Dans son autre texte d’investigation, Patty Hearst’s Little Red Book, sous-titré « The SLA was not her first exposure to the rhetoric of revolution » (« L’ALS n’était pas sa première exposition à la rhétorique de la révolution »), Young démonte patiemment la défense de Patty Hearst et de ses avocats qui n’eurent de cesse de la présenter comme une étudiante studieuse ignorante des luttes révolutionnaires de son époque. En fait, Patricia Campbell Hearst a étudié les théories de l’action révolutionnaire à Menlo College avant d’intégrer UC Berkeley (qui à l’époque était l’université gauchiste par excellence). Elle a durant un an suivi le cours d’un professeur d’histoire contemporaine à Menlo, Joseph Bertrand, intitulé « History of Revolution ».

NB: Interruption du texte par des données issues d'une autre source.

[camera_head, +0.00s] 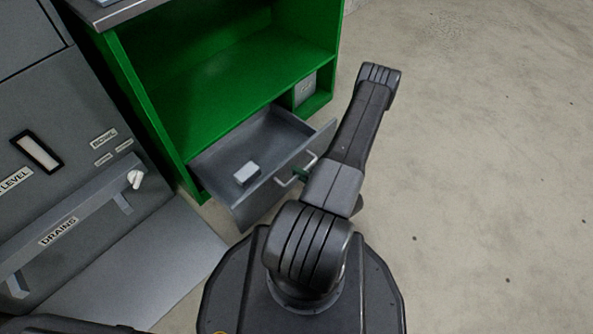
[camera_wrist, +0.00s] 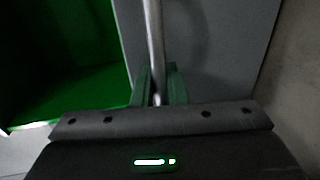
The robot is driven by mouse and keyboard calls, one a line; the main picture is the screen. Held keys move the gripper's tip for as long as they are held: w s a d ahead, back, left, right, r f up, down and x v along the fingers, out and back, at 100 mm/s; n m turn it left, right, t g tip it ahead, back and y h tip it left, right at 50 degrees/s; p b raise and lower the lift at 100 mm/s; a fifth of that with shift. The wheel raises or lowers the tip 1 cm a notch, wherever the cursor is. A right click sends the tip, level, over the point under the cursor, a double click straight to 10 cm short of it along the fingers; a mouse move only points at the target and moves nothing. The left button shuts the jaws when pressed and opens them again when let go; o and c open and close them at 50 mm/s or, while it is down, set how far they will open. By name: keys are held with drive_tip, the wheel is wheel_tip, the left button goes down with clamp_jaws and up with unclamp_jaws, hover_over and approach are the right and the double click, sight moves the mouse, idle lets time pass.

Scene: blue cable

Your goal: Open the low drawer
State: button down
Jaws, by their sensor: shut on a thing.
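The low drawer (camera_head: 262,128) is grey and sits at the bottom of a green cabinet (camera_head: 215,75). It stands pulled out, with its inside showing and a small light block (camera_head: 247,173) lying in it. Its metal handle (camera_head: 285,182) is on the front panel. My gripper (camera_head: 302,172) is at the handle, largely hidden by my arm in the head view. In the wrist view the green fingers of my gripper (camera_wrist: 160,88) are shut on the handle bar (camera_wrist: 155,45), with the grey drawer front (camera_wrist: 215,50) behind.
A grey machine (camera_head: 60,150) with a "DRAINS" label stands left of the cabinet, with a grey plate (camera_head: 150,265) on the floor before it. A small grey box (camera_head: 304,90) sits in the cabinet's right compartment. The concrete floor (camera_head: 480,170) to the right is clear.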

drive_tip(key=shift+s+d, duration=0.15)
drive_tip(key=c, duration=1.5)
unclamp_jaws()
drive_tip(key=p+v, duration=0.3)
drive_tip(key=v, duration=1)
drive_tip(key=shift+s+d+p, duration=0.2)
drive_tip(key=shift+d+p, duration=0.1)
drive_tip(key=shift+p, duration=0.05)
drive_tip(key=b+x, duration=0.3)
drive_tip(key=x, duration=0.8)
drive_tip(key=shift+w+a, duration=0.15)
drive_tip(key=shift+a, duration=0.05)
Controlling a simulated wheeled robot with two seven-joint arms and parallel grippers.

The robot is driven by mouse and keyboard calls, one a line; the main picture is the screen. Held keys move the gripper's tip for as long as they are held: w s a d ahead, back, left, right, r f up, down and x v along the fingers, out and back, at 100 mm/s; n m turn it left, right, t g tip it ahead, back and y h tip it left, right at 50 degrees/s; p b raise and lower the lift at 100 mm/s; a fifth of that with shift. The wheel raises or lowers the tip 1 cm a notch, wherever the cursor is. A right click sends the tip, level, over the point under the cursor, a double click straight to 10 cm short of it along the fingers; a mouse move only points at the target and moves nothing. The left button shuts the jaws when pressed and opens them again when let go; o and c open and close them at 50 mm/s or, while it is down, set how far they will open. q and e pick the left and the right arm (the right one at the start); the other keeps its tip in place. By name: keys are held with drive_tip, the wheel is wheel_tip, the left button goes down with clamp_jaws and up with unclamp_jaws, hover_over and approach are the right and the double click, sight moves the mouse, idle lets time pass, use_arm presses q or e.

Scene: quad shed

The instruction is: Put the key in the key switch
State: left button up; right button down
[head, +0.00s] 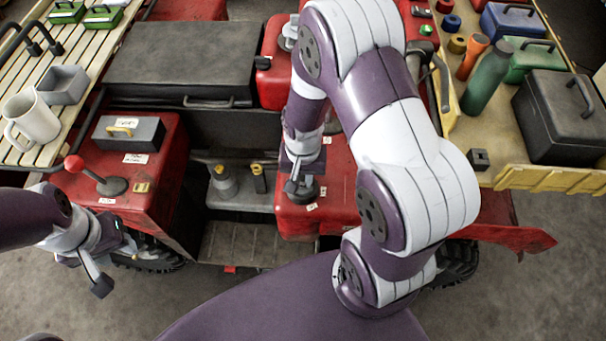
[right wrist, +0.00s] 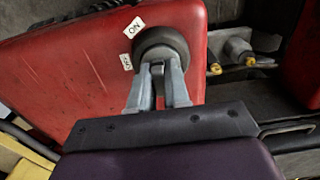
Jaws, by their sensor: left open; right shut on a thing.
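The key switch (right wrist: 163,43) is a dark round boss on the red panel (right wrist: 70,65), with an "ON" label beside it in the right wrist view. In the head view the key switch (head: 310,193) shows partly behind my right gripper (head: 293,187). In the right wrist view my right gripper (right wrist: 158,72) is shut with its fingertips at the boss. The key is almost wholly hidden between the fingers; I cannot tell how deep it sits. My left gripper (head: 97,281) is open and empty, low at the left in the head view.
A lever with a red knob (head: 75,164) and a dark box (head: 128,133) are on the left red fender. A white mug (head: 32,118) stands on the slatted rack. A green bottle (head: 488,78) and a black case (head: 560,115) stand at the right. The footwell (head: 240,245) is open between the fenders.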

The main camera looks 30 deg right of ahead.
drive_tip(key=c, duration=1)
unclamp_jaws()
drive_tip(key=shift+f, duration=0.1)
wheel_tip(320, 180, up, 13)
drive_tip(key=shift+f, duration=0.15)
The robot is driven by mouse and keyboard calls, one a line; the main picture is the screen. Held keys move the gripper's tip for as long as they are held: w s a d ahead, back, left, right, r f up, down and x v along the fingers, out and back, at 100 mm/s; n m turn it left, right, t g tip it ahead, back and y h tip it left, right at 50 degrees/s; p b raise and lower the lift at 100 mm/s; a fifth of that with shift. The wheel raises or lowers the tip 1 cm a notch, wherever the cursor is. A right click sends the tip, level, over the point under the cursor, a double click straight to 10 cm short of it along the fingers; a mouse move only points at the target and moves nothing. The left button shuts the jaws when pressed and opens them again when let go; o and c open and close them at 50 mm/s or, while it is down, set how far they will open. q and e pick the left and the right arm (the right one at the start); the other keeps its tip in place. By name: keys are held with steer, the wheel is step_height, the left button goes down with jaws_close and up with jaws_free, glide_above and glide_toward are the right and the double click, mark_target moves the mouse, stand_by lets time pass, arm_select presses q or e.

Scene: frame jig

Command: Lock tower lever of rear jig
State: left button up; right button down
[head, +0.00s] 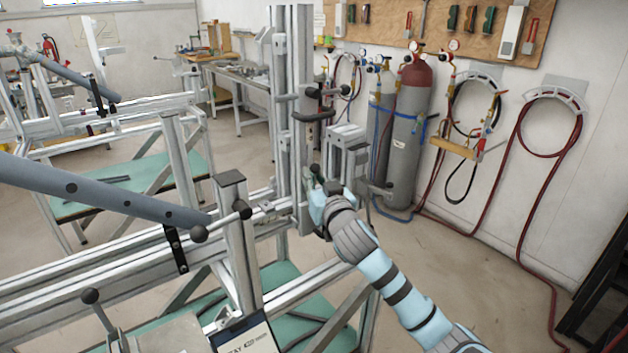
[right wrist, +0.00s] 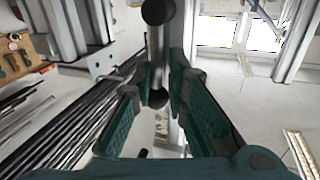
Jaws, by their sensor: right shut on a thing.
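The aluminium jig in front of me has an upright tower (head: 292,70) of slotted profile. Black handles (head: 314,116) stick out from its upper part. My right gripper (head: 316,186) is at the lower part of the tower, on its right side, and mostly hides what it holds there. In the right wrist view, the green fingers (right wrist: 175,88) are closed around a lever, a grey rod (right wrist: 158,55) with a dark ball knob (right wrist: 158,98) between the fingers. I cannot tell whether the lever is at the end of its travel. My left gripper is not in view.
A grey tube (head: 100,195) crosses from the left above the jig's long rail (head: 70,283). A short post (head: 237,240) with a ball-ended lever stands near. Gas cylinders (head: 408,135) and hoses stand by the wall. A second jig (head: 130,115) is behind at left.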

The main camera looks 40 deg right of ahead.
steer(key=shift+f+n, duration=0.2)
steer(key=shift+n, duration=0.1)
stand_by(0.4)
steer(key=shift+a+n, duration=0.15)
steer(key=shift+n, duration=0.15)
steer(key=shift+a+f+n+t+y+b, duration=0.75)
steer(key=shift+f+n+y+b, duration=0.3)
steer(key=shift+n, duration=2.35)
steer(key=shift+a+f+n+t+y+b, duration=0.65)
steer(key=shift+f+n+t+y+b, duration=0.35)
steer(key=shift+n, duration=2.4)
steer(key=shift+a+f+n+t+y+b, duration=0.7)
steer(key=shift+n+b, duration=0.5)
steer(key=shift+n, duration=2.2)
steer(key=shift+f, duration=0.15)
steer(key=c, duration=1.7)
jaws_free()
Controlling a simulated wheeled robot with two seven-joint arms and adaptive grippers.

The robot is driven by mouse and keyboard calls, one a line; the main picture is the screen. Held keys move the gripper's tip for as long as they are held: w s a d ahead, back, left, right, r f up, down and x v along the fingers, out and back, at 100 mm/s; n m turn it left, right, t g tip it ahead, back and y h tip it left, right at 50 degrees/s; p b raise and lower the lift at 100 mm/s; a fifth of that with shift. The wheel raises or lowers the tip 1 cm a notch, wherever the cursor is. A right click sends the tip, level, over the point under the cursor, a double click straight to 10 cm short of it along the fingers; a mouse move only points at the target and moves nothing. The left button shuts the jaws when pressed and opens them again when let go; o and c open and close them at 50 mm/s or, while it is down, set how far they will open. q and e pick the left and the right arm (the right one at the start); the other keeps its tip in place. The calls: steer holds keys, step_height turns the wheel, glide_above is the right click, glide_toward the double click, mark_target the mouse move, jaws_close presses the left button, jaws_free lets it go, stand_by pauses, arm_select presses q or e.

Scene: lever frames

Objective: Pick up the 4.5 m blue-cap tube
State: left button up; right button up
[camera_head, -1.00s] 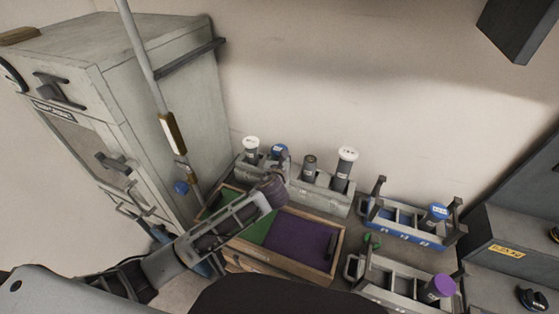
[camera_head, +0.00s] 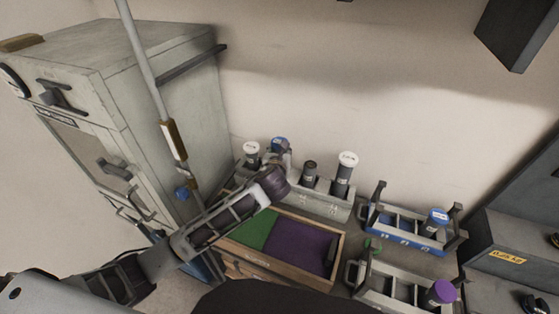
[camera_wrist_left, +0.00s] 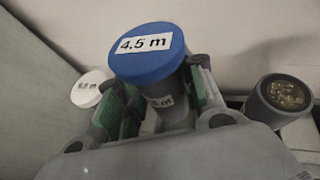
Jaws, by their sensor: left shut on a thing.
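The 4.5 m blue-cap tube (camera_head: 280,144) is at the grey rack at the back, its blue cap above my left gripper (camera_head: 284,160). In the left wrist view the blue cap (camera_wrist_left: 146,52) reads "4,5 m", and the grey tube body is between the two green-padded fingers of my left gripper (camera_wrist_left: 157,105). The left gripper is shut on the tube, which looks slightly tilted in that view. The tube's lower end is hidden, so I cannot tell whether it is clear of the rack. My right gripper is not in view.
The grey rack (camera_head: 322,205) also holds a white-cap tube (camera_head: 251,152), an open-topped dark tube (camera_head: 309,172) and a taller white-cap tube (camera_head: 343,174). A wooden tray (camera_head: 338,250) with green and purple sections lies in front. A blue rack (camera_head: 405,238) stands to the right, a tall cabinet (camera_head: 180,110) left.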

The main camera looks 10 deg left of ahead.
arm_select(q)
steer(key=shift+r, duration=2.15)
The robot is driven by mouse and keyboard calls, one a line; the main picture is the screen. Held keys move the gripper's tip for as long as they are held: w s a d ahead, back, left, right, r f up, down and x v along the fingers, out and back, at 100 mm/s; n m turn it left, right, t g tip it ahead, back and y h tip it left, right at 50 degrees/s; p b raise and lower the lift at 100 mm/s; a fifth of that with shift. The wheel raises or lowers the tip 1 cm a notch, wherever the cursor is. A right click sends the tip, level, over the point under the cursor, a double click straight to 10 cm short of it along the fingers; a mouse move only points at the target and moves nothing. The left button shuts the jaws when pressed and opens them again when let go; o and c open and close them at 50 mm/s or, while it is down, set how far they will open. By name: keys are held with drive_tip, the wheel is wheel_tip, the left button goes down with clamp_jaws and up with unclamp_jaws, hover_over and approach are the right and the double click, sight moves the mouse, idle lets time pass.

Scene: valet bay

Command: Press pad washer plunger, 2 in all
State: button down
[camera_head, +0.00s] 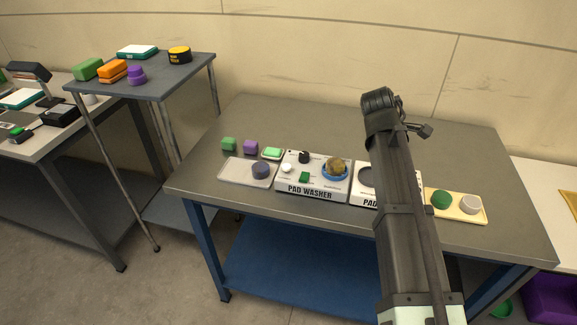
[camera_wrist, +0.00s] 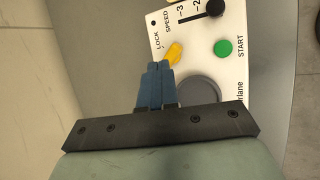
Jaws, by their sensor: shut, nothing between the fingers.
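A white pad washer (camera_head: 312,188) stands on the grey table, with a green button (camera_head: 304,177), a black knob, a white knob and a blue round seat holding a brown pad (camera_head: 336,168). A second white unit (camera_head: 364,194), lettered "PAD", is mostly hidden behind my arm. In the wrist view my gripper (camera_wrist: 156,68) is shut and empty, its blue fingertips beside a yellow part (camera_wrist: 174,53) on a white panel (camera_wrist: 205,55). That panel has a green START button (camera_wrist: 222,48) and a dark grey disc (camera_wrist: 200,91). I cannot tell whether the fingertips touch the yellow part.
A yellow tray (camera_head: 463,212) at right holds a green and a pale round piece. The back of the table is bare. A smaller grey table (camera_head: 150,77) stands left.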

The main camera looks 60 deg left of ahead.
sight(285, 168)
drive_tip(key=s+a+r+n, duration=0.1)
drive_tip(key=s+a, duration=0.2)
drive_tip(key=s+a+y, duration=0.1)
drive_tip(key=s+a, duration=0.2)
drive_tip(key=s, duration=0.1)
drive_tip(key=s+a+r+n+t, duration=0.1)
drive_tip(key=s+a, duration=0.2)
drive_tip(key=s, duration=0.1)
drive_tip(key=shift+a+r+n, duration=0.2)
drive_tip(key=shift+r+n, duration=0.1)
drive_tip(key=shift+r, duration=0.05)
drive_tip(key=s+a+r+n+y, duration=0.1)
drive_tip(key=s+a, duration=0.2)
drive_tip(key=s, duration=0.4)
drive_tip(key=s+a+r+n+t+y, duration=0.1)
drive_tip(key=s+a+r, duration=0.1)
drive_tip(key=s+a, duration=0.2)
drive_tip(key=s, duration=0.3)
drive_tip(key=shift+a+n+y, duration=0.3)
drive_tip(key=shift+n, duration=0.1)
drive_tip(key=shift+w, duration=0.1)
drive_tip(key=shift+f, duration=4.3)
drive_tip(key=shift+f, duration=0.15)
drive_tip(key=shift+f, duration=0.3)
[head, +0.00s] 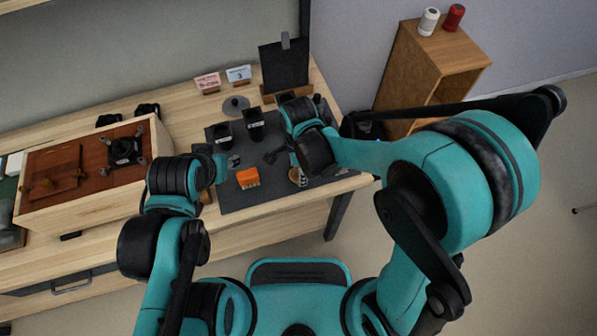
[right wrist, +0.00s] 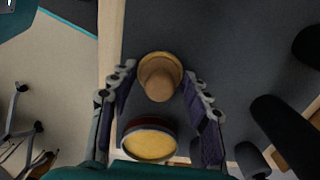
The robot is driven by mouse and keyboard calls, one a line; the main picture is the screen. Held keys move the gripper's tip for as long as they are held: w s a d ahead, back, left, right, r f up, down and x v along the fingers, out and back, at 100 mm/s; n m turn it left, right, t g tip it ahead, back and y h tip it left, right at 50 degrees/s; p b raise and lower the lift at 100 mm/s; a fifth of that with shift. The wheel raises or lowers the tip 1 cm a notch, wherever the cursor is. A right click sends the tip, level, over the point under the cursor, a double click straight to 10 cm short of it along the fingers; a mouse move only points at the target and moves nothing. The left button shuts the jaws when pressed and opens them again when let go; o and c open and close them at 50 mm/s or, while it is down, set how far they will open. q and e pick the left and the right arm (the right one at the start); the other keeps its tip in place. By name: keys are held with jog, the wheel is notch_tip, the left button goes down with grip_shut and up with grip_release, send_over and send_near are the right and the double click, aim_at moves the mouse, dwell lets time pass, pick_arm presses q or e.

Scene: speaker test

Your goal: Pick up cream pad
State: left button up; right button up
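In the right wrist view, a round tan piece with a raised blunt middle (right wrist: 160,82) lies on a dark surface between the fingertips of my right gripper (right wrist: 158,78). A pale cream-yellow disc (right wrist: 150,145) with a dark red rim shows closer to the palm, also between the fingers. I cannot tell for sure which is the cream pad. The fingers are apart, one on each side; contact is unclear. In the head view, my right gripper (head: 294,164) is low over the mat's right part, partly hidden by its wrist. My left gripper (head: 219,164) is at the mat's left edge, its fingers unclear.
The dark mat (head: 275,192) lies on the wooden table. An orange block (head: 248,178) and black cups (head: 254,118) are on it. A wooden box (head: 90,205) stands at left, a black board (head: 284,66) behind. A wooden shelf (head: 450,55) stands right of the table.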

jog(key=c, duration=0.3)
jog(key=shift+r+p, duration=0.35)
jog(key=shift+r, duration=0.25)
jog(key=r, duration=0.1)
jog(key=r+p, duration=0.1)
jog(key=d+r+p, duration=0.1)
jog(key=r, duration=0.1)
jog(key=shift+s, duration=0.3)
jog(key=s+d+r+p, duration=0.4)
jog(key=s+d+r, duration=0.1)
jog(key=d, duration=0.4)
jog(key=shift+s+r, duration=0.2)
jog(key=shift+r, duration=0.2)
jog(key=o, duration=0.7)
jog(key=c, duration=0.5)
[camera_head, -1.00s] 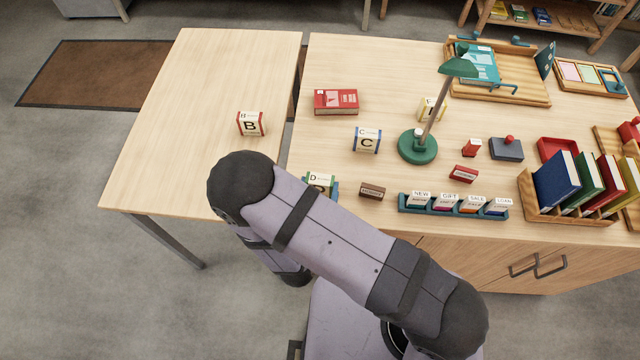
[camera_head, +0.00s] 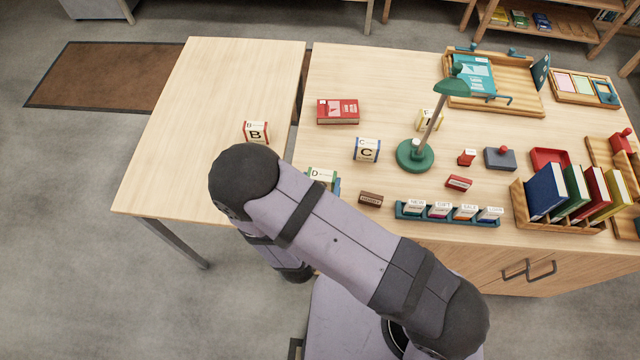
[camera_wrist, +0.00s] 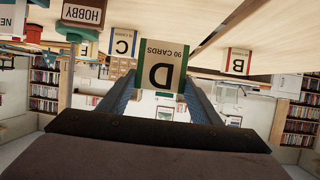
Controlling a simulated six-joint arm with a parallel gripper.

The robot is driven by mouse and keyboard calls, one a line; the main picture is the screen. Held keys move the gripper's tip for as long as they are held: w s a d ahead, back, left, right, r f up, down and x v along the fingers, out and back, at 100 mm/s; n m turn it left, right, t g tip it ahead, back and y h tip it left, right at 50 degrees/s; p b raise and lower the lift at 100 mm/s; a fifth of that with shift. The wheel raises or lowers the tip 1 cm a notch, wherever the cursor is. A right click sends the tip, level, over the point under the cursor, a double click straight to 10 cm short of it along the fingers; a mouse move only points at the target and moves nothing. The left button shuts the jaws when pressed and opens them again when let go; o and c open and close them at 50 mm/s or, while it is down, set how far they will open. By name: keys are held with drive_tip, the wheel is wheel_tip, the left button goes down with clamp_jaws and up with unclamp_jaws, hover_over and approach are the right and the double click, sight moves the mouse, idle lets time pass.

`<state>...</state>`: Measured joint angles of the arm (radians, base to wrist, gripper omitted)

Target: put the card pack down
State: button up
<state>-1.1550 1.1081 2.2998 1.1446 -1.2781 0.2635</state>
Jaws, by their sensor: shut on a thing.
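My gripper (camera_wrist: 158,98) is shut on the card pack marked D (camera_wrist: 161,68), a cream box with green edges. The wrist view is upside down, and the pack's printed face fills the gap between the blue fingers. In the head view the same D pack (camera_head: 321,174) shows just beyond my arm, near the front left of the right table (camera_head: 385,75). My arm hides its lower part and most of the gripper. I cannot tell whether the pack touches the table.
Pack C (camera_head: 367,150) stands behind D, and pack B (camera_head: 256,132) stands on the left table (camera_head: 215,80). A brown HOBBY block (camera_head: 370,199) and a blue card rack (camera_head: 447,218) lie right of D. A green lamp (camera_head: 415,155) stands farther back. The left table is mostly bare.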

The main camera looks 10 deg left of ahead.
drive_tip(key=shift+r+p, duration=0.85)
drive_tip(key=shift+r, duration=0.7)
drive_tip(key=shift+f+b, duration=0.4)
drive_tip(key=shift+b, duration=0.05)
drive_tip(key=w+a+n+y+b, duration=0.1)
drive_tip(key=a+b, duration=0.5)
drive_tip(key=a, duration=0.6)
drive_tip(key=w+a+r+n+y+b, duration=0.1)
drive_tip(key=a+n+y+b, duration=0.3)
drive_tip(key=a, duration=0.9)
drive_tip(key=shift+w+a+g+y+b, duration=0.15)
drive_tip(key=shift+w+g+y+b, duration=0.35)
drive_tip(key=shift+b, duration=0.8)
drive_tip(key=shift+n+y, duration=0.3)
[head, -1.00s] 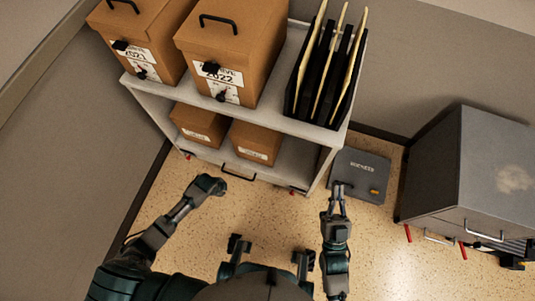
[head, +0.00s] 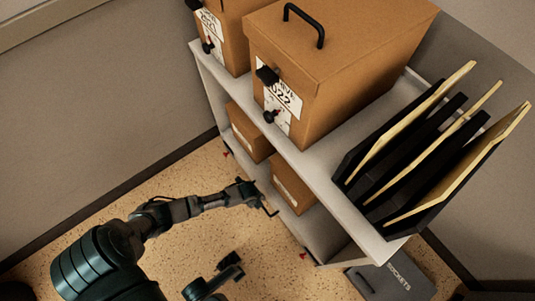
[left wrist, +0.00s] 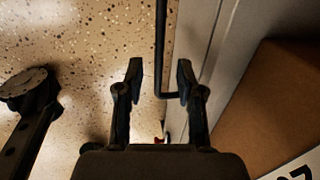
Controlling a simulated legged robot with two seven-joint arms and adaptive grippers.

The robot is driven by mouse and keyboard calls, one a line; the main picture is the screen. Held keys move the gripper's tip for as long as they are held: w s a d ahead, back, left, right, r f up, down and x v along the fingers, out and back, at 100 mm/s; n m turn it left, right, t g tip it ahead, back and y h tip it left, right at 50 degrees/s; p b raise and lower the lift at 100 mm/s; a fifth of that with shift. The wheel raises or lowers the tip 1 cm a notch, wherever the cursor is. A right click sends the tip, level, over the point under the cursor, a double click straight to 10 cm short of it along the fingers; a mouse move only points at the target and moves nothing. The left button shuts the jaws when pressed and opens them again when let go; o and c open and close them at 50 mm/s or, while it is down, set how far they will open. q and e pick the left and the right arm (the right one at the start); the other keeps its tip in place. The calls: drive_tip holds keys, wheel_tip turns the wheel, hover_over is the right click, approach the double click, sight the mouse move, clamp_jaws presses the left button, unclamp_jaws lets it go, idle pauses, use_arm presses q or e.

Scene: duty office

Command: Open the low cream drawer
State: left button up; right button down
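The low cream drawer is the bottom part of the cream shelf unit. Its front (left wrist: 197,40) shows in the left wrist view, and its black bar handle (left wrist: 160,50) stands out from it. In the head view the handle (head: 268,208) is partly hidden by my left gripper (head: 250,192). In the left wrist view my left gripper (left wrist: 160,75) is open, with one finger on each side of the handle's end; I cannot see either finger touching it. The drawer looks shut. My right gripper is out of view.
Brown boxes stand on the unit's top (head: 340,60) and lower shelf (head: 292,185). A black file rack (head: 420,150) stands at the top right. A grey case (head: 395,280) lies on the floor beside the unit. Speckled floor (head: 120,210) in front is partly clear.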

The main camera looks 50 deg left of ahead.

Young a retrouvé la trace du professeur Joseph Bertrand. Le cours d’une année déroulait les théories de la révolution, depuis le Manifeste de Marx jusqu’aux écrits du Black Panther Eldridge Cleaver, en passant par le Petit Livre Rouge de Mao et les écrits d’Ho Chi Minh. Le cours, dit Bertrand, « était entièrement basé sur des lectures révolutionnaires et sur les discussions de ces lectures ». Bertrand décrivit à Young une Patricia Hearst passionnée par son enseignement quand le reste de la classe manifestait moins d’enthousiasme. Un autre professeur de cette époque, qui demanda à Young de préserver son anonymat, lui confia que Patty disait parfois que sa participation à un groupe révolutionnaire serait un bon moyen pour elle « d’embarrasser ses parents ». Young demanda à Joseph Bertrand son sentiment sur ce point : « I’d rather not comment », répliqua laconiquement le professeur, ce qui, effectivement, se passe de commentaires.